SHORT PROBLEM
Copy every entry word for word, but skip the pictures.

(Items from a data source)
= = = = =

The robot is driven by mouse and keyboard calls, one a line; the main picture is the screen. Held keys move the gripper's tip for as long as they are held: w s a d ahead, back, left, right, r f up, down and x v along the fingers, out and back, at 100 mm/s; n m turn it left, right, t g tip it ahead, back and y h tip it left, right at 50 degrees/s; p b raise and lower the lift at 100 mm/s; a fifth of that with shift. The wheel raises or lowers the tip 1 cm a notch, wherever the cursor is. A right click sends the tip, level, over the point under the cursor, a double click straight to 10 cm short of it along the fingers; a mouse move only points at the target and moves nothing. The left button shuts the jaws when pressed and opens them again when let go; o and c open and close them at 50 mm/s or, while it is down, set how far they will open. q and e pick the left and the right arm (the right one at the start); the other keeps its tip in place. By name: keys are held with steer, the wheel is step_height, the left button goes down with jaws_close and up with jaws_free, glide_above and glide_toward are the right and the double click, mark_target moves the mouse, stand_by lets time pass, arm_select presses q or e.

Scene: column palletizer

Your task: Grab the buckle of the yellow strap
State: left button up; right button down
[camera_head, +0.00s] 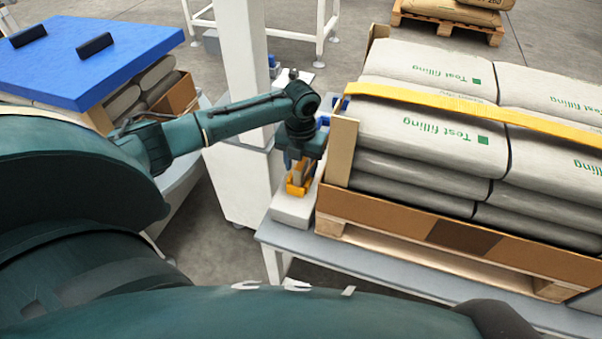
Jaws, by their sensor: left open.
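The yellow strap (475,109) runs across the top of the stacked grey bags (420,131) marked "Test filling". Its left end reaches the wooden corner board (341,152). I cannot make out the buckle clearly. My left gripper (299,184) points down, just left of the corner board and below the strap's left end. It is open. An orange-yellow piece shows at its fingers, and I cannot tell whether this is the fingers or a separate part. Small blue parts show between my wrist and the board. My right gripper is not in view.
The bags stand in a cardboard tray (380,212) on a wooden pallet (362,240), on a grey table (300,241). A white column (243,70) stands behind my left arm. A blue board (70,62) covers another bag stack at left. Another pallet (452,24) is at the back.

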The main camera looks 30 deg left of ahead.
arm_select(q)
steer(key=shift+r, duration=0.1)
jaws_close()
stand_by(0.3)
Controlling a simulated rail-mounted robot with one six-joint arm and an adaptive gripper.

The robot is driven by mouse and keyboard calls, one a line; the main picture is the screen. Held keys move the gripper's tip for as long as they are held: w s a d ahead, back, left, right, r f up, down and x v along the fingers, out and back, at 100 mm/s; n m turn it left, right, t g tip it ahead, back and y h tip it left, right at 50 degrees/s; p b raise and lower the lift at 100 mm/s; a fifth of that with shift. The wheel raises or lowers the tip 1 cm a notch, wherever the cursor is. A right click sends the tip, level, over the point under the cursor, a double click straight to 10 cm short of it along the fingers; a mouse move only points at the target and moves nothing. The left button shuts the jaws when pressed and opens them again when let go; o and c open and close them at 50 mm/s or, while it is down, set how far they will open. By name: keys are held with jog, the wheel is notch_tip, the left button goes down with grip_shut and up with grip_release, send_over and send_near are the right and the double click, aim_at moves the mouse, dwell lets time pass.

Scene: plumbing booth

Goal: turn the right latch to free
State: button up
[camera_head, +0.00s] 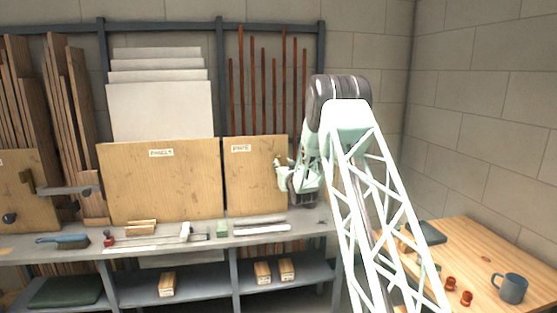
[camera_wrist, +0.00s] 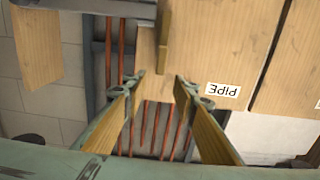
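The right latch (camera_wrist: 164,42) is a narrow tan bar on the edge of the PIPE panel (camera_wrist: 230,50). It stands upright in the wrist view, which shows the panel's label upside down. My gripper (camera_wrist: 160,76) is open, its two tan-padded fingers spread, with the latch's end in line with the gap between the tips. I cannot tell whether they touch or how far apart they are in depth. In the head view my gripper (camera_head: 281,172) is at the right edge of the PIPE panel (camera_head: 250,185); there the latch cannot be told clearly from my fingers.
The PANELS board (camera_head: 160,180) stands left of the PIPE panel. Red pipes (camera_head: 263,75) stand behind. The grey bench (camera_head: 265,238) below holds a brush (camera_head: 62,240), a green block (camera_head: 222,229) and pale bars. A wooden table (camera_head: 475,250) with a mug (camera_head: 510,288) is at right.

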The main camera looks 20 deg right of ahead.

= = = = =

WRITTEN ANSWER
The robot is driven by mouse and keyboard calls, one a line; the main picture is the screen. Held keys move the gripper's tip for as long as they are held: w s a d ahead, back, left, right, r f up, down and x v along the fingers, out and back, at 100 mm/s; n m turn it left, right, t g tip it ahead, back and y h tip it left, right at 50 degrees/s; p b raise and lower the lift at 100 mm/s; a fifth of that with shift. The wheel raises or lowers the tip 1 cm a notch, wherever the cursor is. A right click sends the tip, level, over the point under the cursor, a double click straight to 10 cm short of it along the fingers; a mouse move only points at the target and moves nothing. The left button shuts the jaws when pressed and opens them again when let go; o and c open and close them at 50 mm/s or, while it is down, set how far they will open. q and e pick the left and the right arm (the right one at the start); the other keeps its tip in place. By name: keys are held with steer, the wheel is step_height, the left button goes down with jaws_close and up with jaws_free, glide_above and glide_toward are the right and the double click, mark_target moves the mouse, stand_by lets time pass, arm_select presses q or e.

Scene: column palletizer

Your task: Grab the buckle of the yellow strap
State: left button up; right button down
[camera_head, +0.00s] 
Jaws, by their sensor: left open.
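The yellow strap (475,109) runs across the top of the stacked grey bags (420,131) marked "Test filling". Its left end reaches the wooden corner board (341,152). I cannot make out the buckle clearly. My left gripper (299,184) points down, just left of the corner board and below the strap's left end. It is open. An orange-yellow piece shows at its fingers, and I cannot tell whether this is the fingers or a separate part. Small blue parts show between my wrist and the board. My right gripper is not in view.
The bags stand in a cardboard tray (380,212) on a wooden pallet (362,240), on a grey table (300,241). A white column (243,70) stands behind my left arm. A blue board (70,62) covers another bag stack at left. Another pallet (452,24) is at the back.

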The main camera looks 30 deg left of ahead.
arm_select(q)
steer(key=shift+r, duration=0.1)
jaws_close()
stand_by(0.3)
Controlling a simulated rail-mounted robot with one six-joint arm and an adaptive gripper.

The robot is driven by mouse and keyboard calls, one a line; the main picture is the screen. Held keys move the gripper's tip for as long as they are held: w s a d ahead, back, left, right, r f up, down and x v along the fingers, out and back, at 100 mm/s; n m turn it left, right, t g tip it ahead, back and y h tip it left, right at 50 degrees/s; p b raise and lower the lift at 100 mm/s; a fifth of that with shift. The wheel raises or lowers the tip 1 cm a notch, wherever the cursor is. A right click sends the tip, level, over the point under the cursor, a double click straight to 10 cm short of it along the fingers; a mouse move only points at the target and moves nothing. The left button shuts the jaws when pressed and opens them again when let go; o and c open and close them at 50 mm/s or, while it is down, set how far they will open. By name: keys are held with jog, the wheel is notch_tip, the left button goes down with grip_shut and up with grip_release, send_over and send_near are the right and the double click, aim_at moves the mouse, dwell lets time pass.

Scene: plumbing booth

Goal: turn the right latch to free
State: button up
[camera_head, +0.00s] 
[camera_wrist, +0.00s] 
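The right latch (camera_wrist: 164,42) is a narrow tan bar on the edge of the PIPE panel (camera_wrist: 230,50). It stands upright in the wrist view, which shows the panel's label upside down. My gripper (camera_wrist: 160,76) is open, its two tan-padded fingers spread, with the latch's end in line with the gap between the tips. I cannot tell whether they touch or how far apart they are in depth. In the head view my gripper (camera_head: 281,172) is at the right edge of the PIPE panel (camera_head: 250,185); there the latch cannot be told clearly from my fingers.
The PANELS board (camera_head: 160,180) stands left of the PIPE panel. Red pipes (camera_head: 263,75) stand behind. The grey bench (camera_head: 265,238) below holds a brush (camera_head: 62,240), a green block (camera_head: 222,229) and pale bars. A wooden table (camera_head: 475,250) with a mug (camera_head: 510,288) is at right.

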The main camera looks 20 deg right of ahead.

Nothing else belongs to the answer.